TASK REQUIREMENTS: Give the listing below again in full, exactly as written.

··· INFORMATION SUPPLIED ···

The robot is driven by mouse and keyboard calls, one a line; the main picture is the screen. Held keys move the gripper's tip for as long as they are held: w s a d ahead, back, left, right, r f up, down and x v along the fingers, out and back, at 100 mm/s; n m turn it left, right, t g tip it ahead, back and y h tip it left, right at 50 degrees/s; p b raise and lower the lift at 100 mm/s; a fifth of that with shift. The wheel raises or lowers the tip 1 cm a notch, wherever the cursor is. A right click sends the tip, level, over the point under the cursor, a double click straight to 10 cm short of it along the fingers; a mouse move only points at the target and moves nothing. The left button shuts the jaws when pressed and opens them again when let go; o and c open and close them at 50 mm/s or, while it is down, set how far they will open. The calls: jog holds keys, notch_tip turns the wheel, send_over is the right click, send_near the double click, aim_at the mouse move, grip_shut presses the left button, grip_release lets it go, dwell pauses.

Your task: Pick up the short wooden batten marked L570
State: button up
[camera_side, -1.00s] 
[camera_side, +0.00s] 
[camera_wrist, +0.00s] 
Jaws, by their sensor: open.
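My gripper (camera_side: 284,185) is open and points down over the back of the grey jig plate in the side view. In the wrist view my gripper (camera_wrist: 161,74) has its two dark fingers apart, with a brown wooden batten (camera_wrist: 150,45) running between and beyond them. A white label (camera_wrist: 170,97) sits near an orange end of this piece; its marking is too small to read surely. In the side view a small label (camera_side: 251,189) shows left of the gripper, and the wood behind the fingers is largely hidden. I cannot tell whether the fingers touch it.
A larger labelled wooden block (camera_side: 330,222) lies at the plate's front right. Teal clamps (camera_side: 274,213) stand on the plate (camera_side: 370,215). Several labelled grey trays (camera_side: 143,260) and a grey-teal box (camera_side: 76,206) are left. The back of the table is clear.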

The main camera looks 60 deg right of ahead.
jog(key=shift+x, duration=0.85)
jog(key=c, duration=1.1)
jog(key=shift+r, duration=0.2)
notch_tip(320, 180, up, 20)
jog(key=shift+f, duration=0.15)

···

REPLY TO THE EXERCISE:
The robot is driven by mouse and keyboard calls, one a line; the main picture is the screen. Held keys move the gripper's tip for as long as they are held: w s a d ahead, back, left, right, r f up, down and x v along the fingers, out and back, at 100 mm/s; n m turn it left, right, t g tip it ahead, back and y h tip it left, right at 50 degrees/s; p b raise and lower the lift at 100 mm/s; a fifth of that with shift. The wheel raises or lowers the tip 1 cm a notch, wherever the cursor is. A right click sends the tip, level, over the point under the cursor, a double click straight to 10 cm short of it along the fingers; a mouse move only points at the target and moves nothing. The left button shuts the jaws when pressed and opens them again when let go; o and c open and close them at 50 mm/s or, while it is down, set how far they will open. The calls: jog holds keys, notch_tip turns the wheel, send_over is the right click, send_near the double click, aim_at the mouse move, grip_shut presses the left button, grip_release lets it go, dwell pauses.

Your task: Pick up the short wooden batten marked L570
State: button up
[camera_side, -1.00s] 
[camera_side, +0.00s] 
[camera_wrist, +0.00s] 
Jaws, by their sensor: open.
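My gripper (camera_side: 284,185) is open and points down over the back of the grey jig plate in the side view. In the wrist view my gripper (camera_wrist: 161,74) has its two dark fingers apart, with a brown wooden batten (camera_wrist: 150,45) running between and beyond them. A white label (camera_wrist: 170,97) sits near an orange end of this piece; its marking is too small to read surely. In the side view a small label (camera_side: 251,189) shows left of the gripper, and the wood behind the fingers is largely hidden. I cannot tell whether the fingers touch it.
A larger labelled wooden block (camera_side: 330,222) lies at the plate's front right. Teal clamps (camera_side: 274,213) stand on the plate (camera_side: 370,215). Several labelled grey trays (camera_side: 143,260) and a grey-teal box (camera_side: 76,206) are left. The back of the table is clear.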

The main camera looks 60 deg right of ahead.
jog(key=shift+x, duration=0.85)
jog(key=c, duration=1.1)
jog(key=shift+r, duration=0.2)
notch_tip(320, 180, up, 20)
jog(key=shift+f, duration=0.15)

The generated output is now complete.